Pratt, who served as a director of missionary work in predominantly-Muslim Central Asia, was not as surprised by the terrorist attacks. “For us the names Al-Qaeda and Osama bin Laden had already been well-known,” he recounted. Pratt pursued the heart of the issue: “Islam at its core has a theology that says, ‘We should be in charge. We need to be on top’…And after centuries in their mind of humiliation at the hands of the Christian West, this was a chance to get back.” He further explained, “Since the creation of Israel, there was a faction within Islam that felt itself increasingly helpless in the face of precisely the kind of technological and military might that America had…It didn’t have anything to do with the usual ‘They’re the poor, they’re the oppressed.’ Those that carried out the attacks were wealthy educated men…They simply had found a way to humble the Great Satan.”
Russell Moore was especially concerned with how the liberal West now portrays religion post-9/11. “Religion and faith is dangerous” became a common perception by media elites.
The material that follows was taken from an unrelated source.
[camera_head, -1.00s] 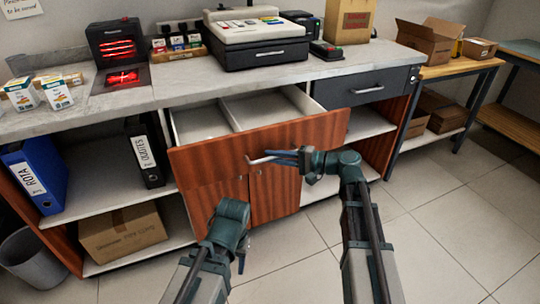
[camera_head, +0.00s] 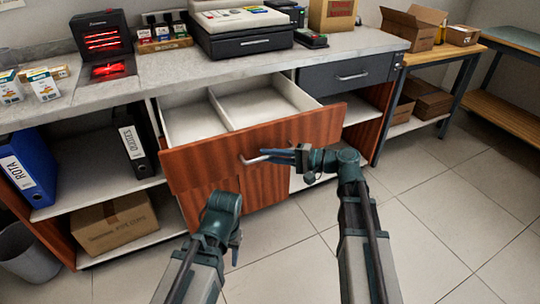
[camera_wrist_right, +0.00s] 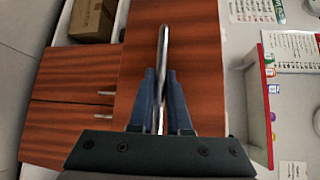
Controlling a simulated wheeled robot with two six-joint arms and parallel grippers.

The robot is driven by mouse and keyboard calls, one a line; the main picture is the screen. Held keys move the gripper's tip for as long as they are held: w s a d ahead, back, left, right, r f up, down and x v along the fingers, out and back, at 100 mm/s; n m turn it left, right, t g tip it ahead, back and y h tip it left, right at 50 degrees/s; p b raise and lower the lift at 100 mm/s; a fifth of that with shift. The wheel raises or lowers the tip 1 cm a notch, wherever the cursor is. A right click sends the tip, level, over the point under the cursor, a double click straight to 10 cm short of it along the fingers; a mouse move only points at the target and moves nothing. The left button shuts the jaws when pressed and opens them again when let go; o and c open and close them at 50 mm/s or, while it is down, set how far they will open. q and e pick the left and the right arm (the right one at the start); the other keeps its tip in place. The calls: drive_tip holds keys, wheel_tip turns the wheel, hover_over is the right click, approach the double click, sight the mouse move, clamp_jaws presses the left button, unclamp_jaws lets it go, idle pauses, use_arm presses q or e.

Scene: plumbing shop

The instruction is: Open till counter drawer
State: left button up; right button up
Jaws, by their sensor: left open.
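The till counter drawer (camera_head: 205,166) has a reddish wood front and stands well out from the counter, its pale, empty, divided inside showing. Its metal bar handle (camera_head: 262,158) is on the front. My right gripper (camera_head: 290,156) is at the handle's right part. In the right wrist view the bar handle (camera_wrist_right: 163,70) runs between the two blue fingers of that gripper (camera_wrist_right: 161,95), which close in on it from both sides. My left gripper (camera_head: 236,245) hangs low in front of the cupboard door, apart from the drawer; its fingers are mostly hidden by its wrist.
A dark grey drawer (camera_head: 350,76) to the right is shut. The till (camera_head: 240,30) stands on the counter above. Left shelves hold binders (camera_head: 28,165) and a cardboard box (camera_head: 115,222); a bin (camera_head: 25,252) stands at far left. The tiled floor at right is clear.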

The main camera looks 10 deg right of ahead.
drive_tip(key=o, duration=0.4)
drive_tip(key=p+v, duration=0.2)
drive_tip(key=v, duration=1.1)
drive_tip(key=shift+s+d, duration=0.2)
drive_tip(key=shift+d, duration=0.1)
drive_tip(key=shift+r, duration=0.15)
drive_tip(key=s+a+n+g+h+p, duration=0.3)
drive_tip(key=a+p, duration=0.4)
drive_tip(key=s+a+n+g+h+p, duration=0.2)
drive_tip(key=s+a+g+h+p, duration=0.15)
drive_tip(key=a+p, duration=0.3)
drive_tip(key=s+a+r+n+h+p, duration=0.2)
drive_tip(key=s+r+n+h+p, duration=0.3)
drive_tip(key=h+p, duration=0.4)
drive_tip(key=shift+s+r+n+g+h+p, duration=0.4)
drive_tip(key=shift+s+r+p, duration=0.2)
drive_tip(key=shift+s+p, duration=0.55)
He perceptively noted: “One of the most disturbing things I felt coming out of September 11th and happening immediately was that the answers seemed to be, ‘Let’s try to cool the passions out there when it comes to religion, when it comes to Islam and to Christianity.’ And so when you see the public services at that time, you see that they are these watered down, Christ-less civil religion, precisely because this is the kind of religion that keeps you from bombing one another and fighting one another, and that was the picture that was being drawn for what needed to happen in the Middle East.”
The SBTS event included admission of America’s sins. Moore noted that America leads the way in internationally available internet pornography. “How much Americanism do we celebrate in light of this?” he questioned. This clashes with Jim Wallis’ contention that as long as America does not engage in force, the world will think well of the United States and leave it alone. Pratt recalled the phone calls he received to retrieve missionaries from their fields and wondered: “How deeply rooted is the sense of entitlement” of a “safe comfortable life?”
Mohler warned against over-reading contemporary events as God’s Judgment: “Some Christian leaders said things that are horribly embarrassing to us.” He noted that there are those who speak for God “who forget that we are bound by Scripture.” Moore was less veiled in his assessment: “I think we’re used to it by now—when any world event happens, Pat Robertson’s going to say something crazy and embarrassing on television that’s going to humiliate evangelical Christianity. The same tendency is in all of us with individual ministry.”
The Southern Baptist leaders called into question the usefulness and purpose of 9/11 interfaith panels. Lambert remembered sitting on such a panel after attending a heartfelt service of mourning soon after the attacks. He remembered the majority of the panelists saying in essence, “Sure this is evil, but has this evil been done to us or were we the perpetrators of this?” Lambert, an undergraduate at the time, found “no moral clarity in a room of a panel filled with people with Ph.D.’s.”
In conclusion, the SBTS panel realized that 9/11 did not ignite a revival but still represents a call for evangelism. Moore and Mohler both believed that crowded pews on the first Sunday after the attacks did not represent a radical spiritual awakening, but rather a “scared straight” mentality and desire for fellowship with other people. Not all was useless. Lambert thought that Billy Graham and Alan Jackson “captured the shock and horror of evil. And everyone has to run straight to God…[9/11] has the power to remind you of your weakness, but not the power to save.” Reaching the Islamic world for Christ became a top priority.
Mohler complained: “We are now culturally and intellectually disarmed in this country to have a discussion about Islam” thanks to relativism. Pratt argued: “Islam and biblical Christianity fundamentally contradict each other and they can’t both be right.” Christians can authentically love Muslims and “at the same time believe they are deeply eternally fundamentally wrong.” Mohler sagely observed that the terrorist attacks cause men to “yearn for the realm of peace” where God makes all things well. Recalling the Great Commission, Mohler declared: “We have work to do.”